Like service charge funds, tips left at bars and nightclubs are thrown into a pot to be divided among the workers at the end of the night (with management once again deciding if, and how much). So the tip you leave in the wallet after paying your tab does not go directly to your server, but rather into the tip pool. This is a system routinely used at American restaurants and bars, too.
If you want to tip above and beyond the service charge, and/or want your tip to go directly to your server, you need to hand your gratuity to that person directly. After settling your bill. And after handing back the wallet with any tip you may have left for the staff. Then, put your tip directly into that person’s hand. Thais, if they tip at all, do this with an emphatic downward push of the cash into the receiver’s hand, a nonverbal, ‘This is for you.’ They then get to keep what you gave them for themselves.
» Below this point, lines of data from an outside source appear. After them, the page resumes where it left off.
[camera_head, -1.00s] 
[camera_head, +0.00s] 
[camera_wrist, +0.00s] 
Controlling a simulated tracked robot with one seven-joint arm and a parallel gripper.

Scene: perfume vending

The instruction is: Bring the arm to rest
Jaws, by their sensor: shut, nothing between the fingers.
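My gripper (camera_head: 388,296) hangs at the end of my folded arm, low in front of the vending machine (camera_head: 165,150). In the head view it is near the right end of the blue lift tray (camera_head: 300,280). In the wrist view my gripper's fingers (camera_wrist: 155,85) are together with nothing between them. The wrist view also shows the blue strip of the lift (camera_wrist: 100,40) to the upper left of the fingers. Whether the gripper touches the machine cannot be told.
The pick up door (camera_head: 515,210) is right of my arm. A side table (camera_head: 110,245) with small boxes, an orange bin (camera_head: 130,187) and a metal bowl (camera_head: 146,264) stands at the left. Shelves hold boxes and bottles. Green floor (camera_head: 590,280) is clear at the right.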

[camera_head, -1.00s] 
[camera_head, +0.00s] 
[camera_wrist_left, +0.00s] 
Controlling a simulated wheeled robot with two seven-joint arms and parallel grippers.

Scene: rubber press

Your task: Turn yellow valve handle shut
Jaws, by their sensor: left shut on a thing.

Here is a list of tipping guidelines for specific industries:
TAXI: It’s polite, but unnecessary to tip a taxi driver who uses his meter. It is, however, customary to give a small tip. Generally, tipping up to the next 5 or 10 baht coin is perfectly acceptable. I always did until I just started passing my cash over to my friend Noom and let him deal with it. Noom never tips taxi drivers. In fact, if the meter read sixty-one baht, for example, he’ll pay the driver 60 baht and consider it a done deal. With no objection from the driver.
If you agreed to a flat rate, you already are paying an inflated amount so no tip is necessary. Same same with Tuk Tuks, you’ve already negotiated (hopefully) with the driver. A tip is unnecessary and should not be given . . . especially if asked for!
TOUR GUIDES: Couldn’t help yourself and signed up for a day’s bus tour to a commercialized touri spot? 300 to 500 baht is the norm for tipping the tour guide, part of that will be passed onto the driver.
RESTAURANTS: First you need to check and see if a service charge (10%) has already been added to your bill. If not, four and five star establishments will accept a 15-20% tip as a matter of course. They are used to rich stupid farang. Leave 20% in the wallet at a two star joint and the waiter will probably keep bringing you back your change. If you have to leave a percentage because it’s comfortable for you to do so, 10% is about right. But on say a $20 dinner bill, whatever change comes in coins is perfectly acceptable as a tip. You’ll get the same exact wai as you would if you left a few dollars.
CLUBS. As with restaurants, tipping waiters, waitresses, and bartenders at a club means whatever you leave goes to the house. If you want the gratuity to go to a specific person, hand it to them. Typically gratuities for bartenders: 40 baht, and 20-40 baht per round for wait staff.
If you were on the receiving end of one of those infamous ‘shoulder rubs while peeing’ massages at the restroom in a club, a 20 baht tip is the norm. Please wash your hands before passing over the gratuity.
HOTELS. All hotels in Thailand add a 10% service charge to your nightly rate. But some staff positions are used to getting tips. How much depends somewhat on the quality of the hotel. Bell hops generally get 20 to 50 baht per bag. I always tip 100 baht per bag. Because I’m American. (kidding). I tip big to the bell hop because I’ll use him for whatever I need throughout my stay. He’s my go-to guy. And after getting the largesse I hand over at check in, he’s more than willing to ensure I’m happy and well taken care of for the duration. For example, he’s the guy I’ll ask to get me a cab, meter, for the airport. I never get burned with a fixed rate scam that way (and am too tired and ready for it to be over with to face the hassle otherwise.)
Tipping the housekeeping staff is an American custom. Nice, but totally unnecessary. I’ve usually bought a few pirated DVD’s during my stay, watched them , and having no need for them again pass them over to the housekeepers. They’re always thrilled to get those (uh, but not a good idea if you bought porn!) Five star hotel housekeepers are more familiar with being left a cash tip in the room. At a two or three star hotel, leaving some change in your room for the maid will almost guarantee it still be sitting there when you get back to your room later in the day. Leave it at check out and someone will likely bring your ‘forgotten’ cash to you at the check out desk. Better to watch for your housekeeper during your stay and hand her some baht in person. 20 to 50 baht per day is the norm for those who do tip housekeepers.
MARKETS. More frequently these days after bartering hard with a street vendor, she’ll smile sweetly and say, “Tip?” Asking for a tip in Thailand is considered rude. Technically, she just dissed you. But she knows most Westeners will hand over a few more baht even if they just spent 20 minutes haggling her down by that amount. Don’t do it. Regardless of the pout on her face and claims of poverty, she’s making a profit at whatever amount she agreed to. End of story.
MASSAGE/SPA. Tipping 50 to 100 baht to the person giving you a massage is normal. Some massage places that are heavily used by touri expect a higher tip due to past experience where the unknowing visitor hands over 200 – 500 baht.
If you are getting a massage at a place that offers a ‘happy ending,’ that’s an entirely different type of tip. And an entirely different post.